• DESCRIPTION OF THE TASK: Nothing may be dropped or altered: reproduce all the data.

• SUPPLIED MATERIAL:
┌────────
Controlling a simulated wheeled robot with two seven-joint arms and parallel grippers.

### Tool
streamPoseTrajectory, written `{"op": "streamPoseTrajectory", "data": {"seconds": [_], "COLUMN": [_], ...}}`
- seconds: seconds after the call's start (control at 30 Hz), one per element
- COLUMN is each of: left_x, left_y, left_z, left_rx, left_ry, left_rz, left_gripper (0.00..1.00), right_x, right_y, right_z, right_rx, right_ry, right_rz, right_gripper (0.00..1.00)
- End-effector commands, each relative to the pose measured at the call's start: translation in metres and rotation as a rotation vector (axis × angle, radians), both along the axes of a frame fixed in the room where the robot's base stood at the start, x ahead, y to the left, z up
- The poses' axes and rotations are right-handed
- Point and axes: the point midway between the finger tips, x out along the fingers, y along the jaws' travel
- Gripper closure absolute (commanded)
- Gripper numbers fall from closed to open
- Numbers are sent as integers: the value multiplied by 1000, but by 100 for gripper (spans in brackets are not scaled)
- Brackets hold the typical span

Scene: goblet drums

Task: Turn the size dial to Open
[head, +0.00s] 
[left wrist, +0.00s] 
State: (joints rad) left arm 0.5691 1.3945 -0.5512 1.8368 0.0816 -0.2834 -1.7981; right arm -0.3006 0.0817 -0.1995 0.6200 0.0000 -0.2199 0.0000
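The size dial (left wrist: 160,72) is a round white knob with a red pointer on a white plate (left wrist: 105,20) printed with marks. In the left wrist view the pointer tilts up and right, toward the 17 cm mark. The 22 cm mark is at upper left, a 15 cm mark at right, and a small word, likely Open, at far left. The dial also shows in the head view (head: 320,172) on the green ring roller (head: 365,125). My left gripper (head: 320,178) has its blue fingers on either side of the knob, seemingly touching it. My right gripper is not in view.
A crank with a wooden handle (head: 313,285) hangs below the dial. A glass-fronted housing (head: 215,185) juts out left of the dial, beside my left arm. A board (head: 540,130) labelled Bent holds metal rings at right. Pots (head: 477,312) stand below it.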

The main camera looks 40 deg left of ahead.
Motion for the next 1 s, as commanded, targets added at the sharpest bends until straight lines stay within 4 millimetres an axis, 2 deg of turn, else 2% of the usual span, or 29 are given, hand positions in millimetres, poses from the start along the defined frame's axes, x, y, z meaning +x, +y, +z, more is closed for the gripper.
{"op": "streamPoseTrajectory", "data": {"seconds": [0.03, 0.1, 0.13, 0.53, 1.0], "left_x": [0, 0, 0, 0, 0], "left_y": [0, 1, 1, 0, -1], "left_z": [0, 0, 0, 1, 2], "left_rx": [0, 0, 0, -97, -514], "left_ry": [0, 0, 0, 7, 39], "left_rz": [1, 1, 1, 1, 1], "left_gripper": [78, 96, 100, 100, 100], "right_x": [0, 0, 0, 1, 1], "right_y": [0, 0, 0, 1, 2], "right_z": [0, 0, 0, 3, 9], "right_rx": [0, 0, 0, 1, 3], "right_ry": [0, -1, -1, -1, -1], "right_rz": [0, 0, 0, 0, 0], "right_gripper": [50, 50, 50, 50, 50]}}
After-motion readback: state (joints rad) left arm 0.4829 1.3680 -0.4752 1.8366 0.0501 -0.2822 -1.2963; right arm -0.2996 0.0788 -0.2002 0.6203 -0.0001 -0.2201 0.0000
└────────
• EXERCISE RESULT:
Controlling a simulated wheeled robot with two seven-joint arms and parallel grippers.

### Tool
streamPoseTrajectory, written `{"op": "streamPoseTrajectory", "data": {"seconds": [_], "COLUMN": [_], ...}}`
- seconds: seconds after the call's start (control at 30 Hz), one per element
- COLUMN is each of: left_x, left_y, left_z, left_rx, left_ry, left_rz, left_gripper (0.00..1.00), right_x, right_y, right_z, right_rx, right_ry, right_rz, right_gripper (0.00..1.00)
- End-effector commands, each relative to the pose measured at the call's start: translation in metres and rotation as a rotation vector (axis × angle, radians), both along the axes of a frame fixed in the room where the robot's base stood at the start, x ahead, y to the left, z up
- The poses' axes and rotations are right-handed
- Point and axes: the point midway between the finger tips, x out along the fingers, y along the jaws' travel
- Gripper closure absolute (commanded)
- Gripper numbers fall from closed to open
- Numbers are sent as integers: the value multiplied by 1000, but by 100 for gripper (spans in brackets are not scaled)
- Brackets hold the typical span

Scene: goblet drums

Task: Turn the size dial to Open
[head, +0.00s] 
[left wrist, +0.00s] 
State: (joints rad) left arm 0.5691 1.3945 -0.5512 1.8368 0.0816 -0.2834 -1.7981; right arm -0.3006 0.0817 -0.1995 0.6200 0.0000 -0.2199 0.0000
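The size dial (left wrist: 160,72) is a round white knob with a red pointer on a white plate (left wrist: 105,20) printed with marks. In the left wrist view the pointer tilts up and right, toward the 17 cm mark. The 22 cm mark is at upper left, a 15 cm mark at right, and a small word, likely Open, at far left. The dial also shows in the head view (head: 320,172) on the green ring roller (head: 365,125). My left gripper (head: 320,178) has its blue fingers on either side of the knob, seemingly touching it. My right gripper is not in view.
A crank with a wooden handle (head: 313,285) hangs below the dial. A glass-fronted housing (head: 215,185) juts out left of the dial, beside my left arm. A board (head: 540,130) labelled Bent holds metal rings at right. Pots (head: 477,312) stand below it.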

The main camera looks 40 deg left of ahead.
Motion for the next 1 s, as commanded, targets added at the sharpest bends until straight lines stay within 4 millimetres an axis, 2 deg of turn, else 2% of the usual span, or 29 are given, hand positions in millimetres, poses from the start along the defined frame's axes, x, y, z meaning +x, +y, +z, more is closed for the gripper.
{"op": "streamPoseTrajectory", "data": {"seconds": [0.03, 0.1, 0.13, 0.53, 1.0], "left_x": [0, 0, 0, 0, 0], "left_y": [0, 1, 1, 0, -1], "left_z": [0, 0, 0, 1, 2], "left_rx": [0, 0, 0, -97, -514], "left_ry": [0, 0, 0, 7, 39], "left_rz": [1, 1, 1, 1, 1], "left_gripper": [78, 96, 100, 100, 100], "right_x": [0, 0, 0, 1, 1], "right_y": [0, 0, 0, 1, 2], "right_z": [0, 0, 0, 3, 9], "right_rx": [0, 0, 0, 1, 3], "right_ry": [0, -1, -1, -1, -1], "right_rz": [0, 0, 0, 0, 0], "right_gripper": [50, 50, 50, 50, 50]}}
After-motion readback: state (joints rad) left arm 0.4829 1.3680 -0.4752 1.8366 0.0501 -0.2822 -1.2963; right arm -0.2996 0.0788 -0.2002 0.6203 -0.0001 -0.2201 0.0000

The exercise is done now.